Service improvements
- We have made a number of recent decisions on complaints about the Council’s handling of its section 19 duty in which the Council agreed to make service improvements. These include ensuring it has robust processes in place to review provision for children unable to attend school and reviewing its processes for ensuring those to whom it owes a section 19 duty are receiving appropriate education.

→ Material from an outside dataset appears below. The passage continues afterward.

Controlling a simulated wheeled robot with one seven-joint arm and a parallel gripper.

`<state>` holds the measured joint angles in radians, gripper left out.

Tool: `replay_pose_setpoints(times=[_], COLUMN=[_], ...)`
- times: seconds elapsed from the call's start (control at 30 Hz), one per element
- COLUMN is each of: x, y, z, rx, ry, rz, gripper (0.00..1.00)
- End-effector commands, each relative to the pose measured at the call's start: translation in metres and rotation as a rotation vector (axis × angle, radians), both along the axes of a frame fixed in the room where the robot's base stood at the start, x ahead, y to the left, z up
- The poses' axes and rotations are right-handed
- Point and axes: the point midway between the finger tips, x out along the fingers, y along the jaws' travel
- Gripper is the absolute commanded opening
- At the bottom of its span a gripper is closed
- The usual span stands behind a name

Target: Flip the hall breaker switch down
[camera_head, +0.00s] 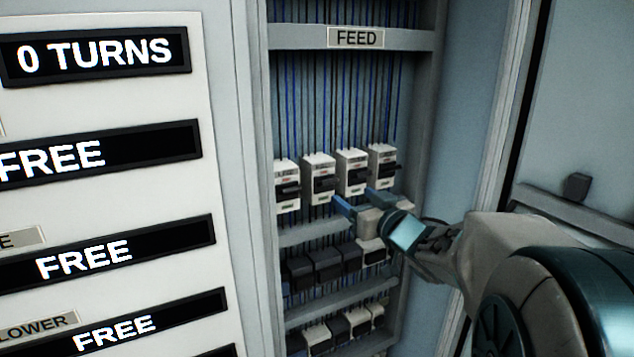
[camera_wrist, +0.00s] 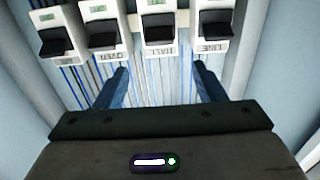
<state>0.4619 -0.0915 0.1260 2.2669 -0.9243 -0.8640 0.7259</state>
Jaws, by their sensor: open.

- On this basis, I have not asked the Council, in this decision, to make any further service improvements this complaint issue.
Action
- To remedy the injustice caused by the above faults and, within four weeks from the date of our final decision, the Council has agreed to:
- apologise to Mr and Mrs X for its failure to provide P with a suitable education from December 2023 to July 2024 and to respond to their complaint about this. This apology should be in line with our guidance on Making an effective apology:
- pay Mr and Mrs X, on P’s behalf, £4,835 (£2,400 x 1.5 terms and one week from mid December 2023 to May 2024, and £2,100 x 0.5 terms from May to July 2024). This is a remedy for P’s benefit to recognise the injustice the missed education has caused them: and
- pay Mr and Mrs X £300 to reflect the upset, frustration and uncertainty caused by its failure. This is a symbolic amount based on our guidance on remedies;
- The Council should provide us with evidence it has complied with the above actions.
Decision
- I find fault causing injustice. The Council has agreed to take the above actions to remedy injustice.